### To do
Retype only the lines from the one containing "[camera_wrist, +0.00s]" through the one containing "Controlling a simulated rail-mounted", both included, word for word. Pictures stay out of the copy.
++++++++++++++++++++
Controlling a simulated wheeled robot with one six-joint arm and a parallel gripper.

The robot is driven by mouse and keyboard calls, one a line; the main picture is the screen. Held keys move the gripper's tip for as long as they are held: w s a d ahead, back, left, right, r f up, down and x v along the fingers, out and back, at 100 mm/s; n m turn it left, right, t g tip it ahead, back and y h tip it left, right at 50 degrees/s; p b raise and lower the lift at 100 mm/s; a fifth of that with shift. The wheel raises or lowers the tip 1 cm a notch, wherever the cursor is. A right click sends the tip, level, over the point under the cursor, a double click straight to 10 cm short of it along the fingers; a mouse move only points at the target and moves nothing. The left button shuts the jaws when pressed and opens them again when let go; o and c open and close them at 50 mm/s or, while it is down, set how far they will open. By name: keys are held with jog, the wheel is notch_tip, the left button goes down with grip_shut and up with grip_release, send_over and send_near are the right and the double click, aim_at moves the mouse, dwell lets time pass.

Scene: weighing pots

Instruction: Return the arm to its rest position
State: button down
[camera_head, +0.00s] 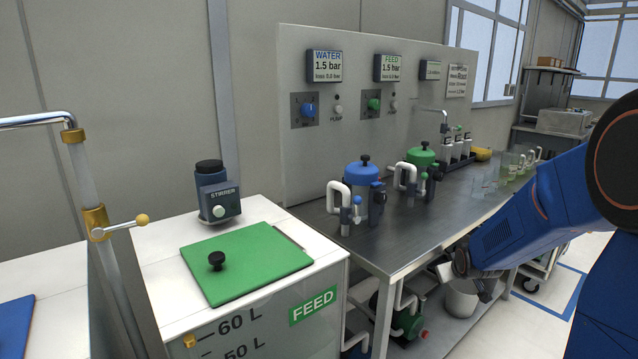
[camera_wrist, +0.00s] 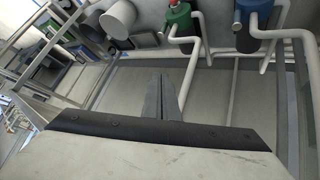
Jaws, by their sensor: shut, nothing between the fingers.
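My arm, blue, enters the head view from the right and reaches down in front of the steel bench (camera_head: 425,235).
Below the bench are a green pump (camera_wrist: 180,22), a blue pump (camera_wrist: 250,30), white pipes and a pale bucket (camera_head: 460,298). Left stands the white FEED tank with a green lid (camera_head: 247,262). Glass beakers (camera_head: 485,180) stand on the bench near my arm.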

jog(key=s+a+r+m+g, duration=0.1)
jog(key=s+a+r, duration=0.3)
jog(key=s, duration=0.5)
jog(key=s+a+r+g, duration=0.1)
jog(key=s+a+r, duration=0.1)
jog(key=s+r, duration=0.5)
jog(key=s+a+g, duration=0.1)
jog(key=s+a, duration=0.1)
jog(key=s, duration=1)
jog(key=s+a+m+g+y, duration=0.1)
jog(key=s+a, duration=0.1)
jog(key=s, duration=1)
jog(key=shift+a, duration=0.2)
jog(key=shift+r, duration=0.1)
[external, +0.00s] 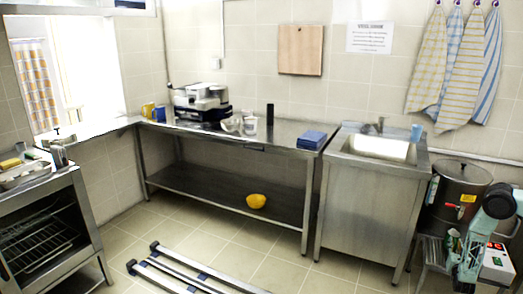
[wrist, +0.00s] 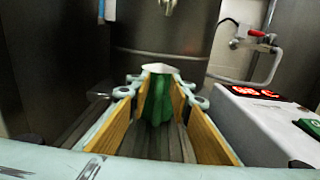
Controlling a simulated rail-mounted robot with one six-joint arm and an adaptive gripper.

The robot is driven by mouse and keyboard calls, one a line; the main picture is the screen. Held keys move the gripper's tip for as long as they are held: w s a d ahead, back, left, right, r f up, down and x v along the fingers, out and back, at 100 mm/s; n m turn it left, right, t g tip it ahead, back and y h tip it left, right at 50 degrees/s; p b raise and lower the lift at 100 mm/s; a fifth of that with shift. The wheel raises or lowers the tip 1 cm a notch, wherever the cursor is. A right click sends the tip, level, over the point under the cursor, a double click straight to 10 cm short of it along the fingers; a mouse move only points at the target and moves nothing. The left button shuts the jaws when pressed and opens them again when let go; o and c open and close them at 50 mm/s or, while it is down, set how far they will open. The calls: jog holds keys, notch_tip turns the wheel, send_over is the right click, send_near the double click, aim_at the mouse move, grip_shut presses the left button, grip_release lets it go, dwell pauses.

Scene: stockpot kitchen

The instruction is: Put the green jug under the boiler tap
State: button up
++++++++++++++++++++
### Exercise solution
[camera_wrist, +0.00s] 
Jaws, by their sensor: shut, nothing between the fingers.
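My arm, blue, enters the head view from the right and reaches down in front of the steel bench (camera_head: 425,235).
Below the bench are a green pump (camera_wrist: 180,22), a blue pump (camera_wrist: 250,30), white pipes and a pale bucket (camera_head: 460,298). Left stands the white FEED tank with a green lid (camera_head: 247,262). Glass beakers (camera_head: 485,180) stand on the bench near my arm.

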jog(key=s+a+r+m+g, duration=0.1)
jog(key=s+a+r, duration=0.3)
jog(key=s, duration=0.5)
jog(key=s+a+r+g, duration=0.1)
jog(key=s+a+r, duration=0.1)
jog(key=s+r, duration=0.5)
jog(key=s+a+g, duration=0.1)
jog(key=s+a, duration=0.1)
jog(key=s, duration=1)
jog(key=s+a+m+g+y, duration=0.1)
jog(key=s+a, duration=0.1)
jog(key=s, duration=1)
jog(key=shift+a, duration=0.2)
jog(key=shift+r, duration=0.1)
[external, +0.00s] 
[wrist, +0.00s] 
Controlling a simulated rail-mounted robot with one six-joint arm and an adaptive gripper.

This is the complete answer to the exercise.